Schema Registry¶

Schema Registry provides centralized schema management for Apache Kafka, ensuring data compatibility between producers and consumers.

What is a Schema?¶

A schema is a formal definition of data structure—it specifies the fields, their types, and constraints that data must conform to.

Aspect	Description
Fields	Named elements that make up the data (e.g., `id`, `name`, `timestamp`)
Types	Data type of each field (e.g., string, integer, boolean, array)
Constraints	Rules fields must follow (e.g., required, nullable, valid range)
Relationships	How nested structures and references work

Schema vs Schemaless¶

Approach	Characteristics
Schema-based	Structure defined upfront; validated at write time; compatible evolution enforced
Schemaless	Flexible structure; validated at read time (if at all); evolution is implicit

Kafka itself is schemaless—brokers store bytes without understanding their structure. Schema Registry adds schema enforcement on top of Kafka.
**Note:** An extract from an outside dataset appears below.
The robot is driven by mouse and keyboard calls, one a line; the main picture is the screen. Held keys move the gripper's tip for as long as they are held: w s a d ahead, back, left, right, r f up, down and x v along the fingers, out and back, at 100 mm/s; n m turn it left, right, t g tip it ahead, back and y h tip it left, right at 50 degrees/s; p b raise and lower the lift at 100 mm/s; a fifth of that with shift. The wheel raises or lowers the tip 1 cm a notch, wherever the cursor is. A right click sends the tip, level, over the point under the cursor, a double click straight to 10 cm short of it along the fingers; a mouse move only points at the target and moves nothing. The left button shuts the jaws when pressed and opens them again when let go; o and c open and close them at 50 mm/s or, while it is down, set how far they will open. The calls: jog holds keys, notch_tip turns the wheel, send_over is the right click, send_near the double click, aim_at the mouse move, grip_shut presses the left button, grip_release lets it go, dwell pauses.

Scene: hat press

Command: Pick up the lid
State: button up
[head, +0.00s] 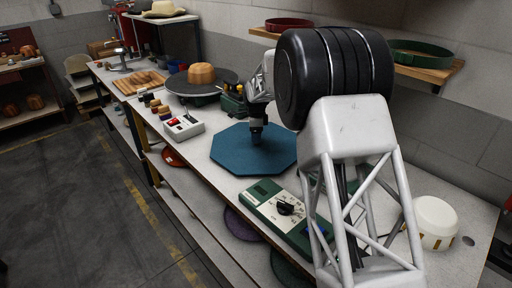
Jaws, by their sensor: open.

Example: User Record Schema¶

{
  "type": "record",
  "name": "User",
  "fields": [
    {"name": "id", "type": "long"},
    {"name": "name", "type": "string"},
    {"name": "email", "type": ["null", "string"], "default": null},
    {"name": "created_at", "type": {"type": "long", "logicalType": "timestamp-millis"}}
  ]
}

This Avro schema specifies:

id must be a 64-bit integer
name must be a string
email is optional (nullable with null default)
created_at is a timestamp represented as milliseconds

Any data that does not conform to this structure is rejected at serialization time.

Why Schema Management Matters¶

Kafka topics are schema-agnostic—the broker stores bytes without understanding their structure. This flexibility becomes problematic when multiple applications produce and consume the same topics.

Problems Without Schema Management¶

Problem	Impact
Format inconsistency	Producers use different field names, types, or structures
Silent breakage	Schema changes break consumers without warning
No contract enforcement	Documentation becomes stale; no runtime validation
Difficult evolution	Cannot safely add or remove fields
Debugging complexity	Hard to understand data format across systems

Schema Registry Architecture¶

Schema Registry is a separate service that stores schemas in a Kafka topic (_schemas) and provides a REST API for schema operations.

Wire Format¶

Messages produced with Schema Registry include a schema ID prefix:

| Magic Byte (1) | Schema ID (4) | Payload (variable) |
|     0x00       |   00 00 00 01 |   [serialized data] |

Component	Size	Description
Magic byte	1 byte	Always 0x00 (indicates Schema Registry format)
Schema ID	4 bytes	Big-endian integer identifying the schema
Payload	Variable	Serialized data (Avro, Protobuf, or JSON)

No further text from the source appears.